Problem requirements: Leaving out the pictures, retype all the material exactly.

Source material:
.....

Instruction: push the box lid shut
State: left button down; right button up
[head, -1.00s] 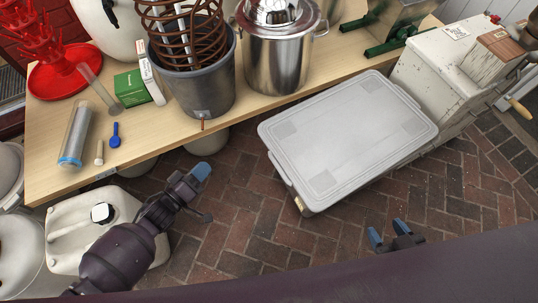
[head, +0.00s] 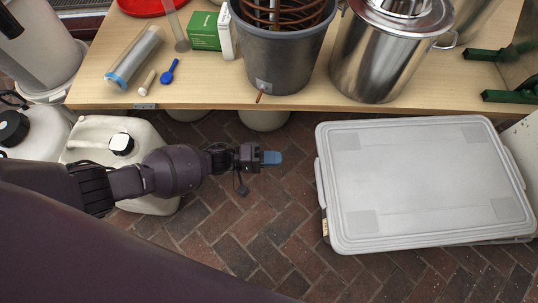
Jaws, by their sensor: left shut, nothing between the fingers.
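The box lid (head: 425,185) is a light grey plastic panel that covers the top of a large box on the right. It looks flat and closed over the box, with a slightly darker edge at its lower right; whether it is fully seated I cannot tell. My left gripper (head: 272,158) has blue fingertips and is shut and empty. It is over the brick floor, to the left of the lid and apart from it. My right gripper is out of view.
A wooden table (head: 200,97) runs along the back, bearing a grey bucket with a copper coil (head: 275,60) and a steel pot (head: 385,50). A white jerrycan (head: 90,140) stands under my left arm. Brick floor (head: 270,225) is clear between arm and box.

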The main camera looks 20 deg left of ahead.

.....

Finished task:
Instruction: push the box lid shut
State: left button down; right button up
[head, -1.00s] 
[head, +0.00s] 
Jaws, by their sensor: left shut, nothing between the fingers.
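The box lid (head: 425,185) is a light grey plastic panel that covers the top of a large box on the right. It looks flat and closed over the box, with a slightly darker edge at its lower right; whether it is fully seated I cannot tell. My left gripper (head: 272,158) has blue fingertips and is shut and empty. It is over the brick floor, to the left of the lid and apart from it. My right gripper is out of view.
A wooden table (head: 200,97) runs along the back, bearing a grey bucket with a copper coil (head: 275,60) and a steel pot (head: 385,50). A white jerrycan (head: 90,140) stands under my left arm. Brick floor (head: 270,225) is clear between arm and box.

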The main camera looks 20 deg left of ahead.

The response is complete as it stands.